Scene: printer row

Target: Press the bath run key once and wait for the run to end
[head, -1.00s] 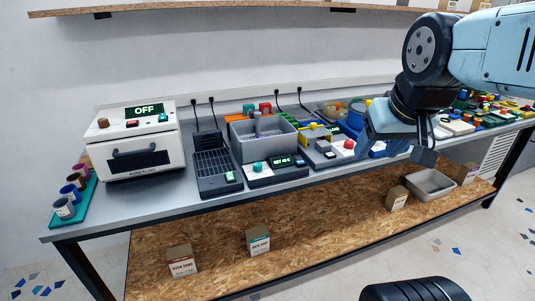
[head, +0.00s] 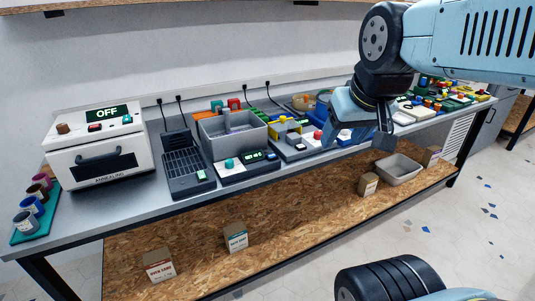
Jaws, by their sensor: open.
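The bath (head: 232,136) is a grey open tub on the bench, left of centre in the head view. The display's digits are too small to read surely. My gripper (head: 365,138) is open and empty, up and to the right of the bath panel, in front of the bench's right part. It touches nothing that I can see.
A white annealing oven (head: 97,150) reading OFF stands at the left, beside spools on a green tray (head: 38,213). A dark slotted unit (head: 188,165) stands left of the bath. A device with a red knob (head: 318,135) stands to its right. Boxes and a grey bin (head: 398,170) sit on the lower shelf.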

=======

**Exercise instructions:**
Return each line exactly as written. Any picture gets left out.

**Solution for this problem:**
Scene: printer row

Target: Press the bath run key once and wait for the run to end
[head, -1.00s] 
[head, +0.00s] 
Jaws, by their sensor: open.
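The bath (head: 232,136) is a grey open tub on the bench, left of centre in the head view. The display's digits are too small to read surely. My gripper (head: 365,138) is open and empty, up and to the right of the bath panel, in front of the bench's right part. It touches nothing that I can see.
A white annealing oven (head: 97,150) reading OFF stands at the left, beside spools on a green tray (head: 38,213). A dark slotted unit (head: 188,165) stands left of the bath. A device with a red knob (head: 318,135) stands to its right. Boxes and a grey bin (head: 398,170) sit on the lower shelf.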

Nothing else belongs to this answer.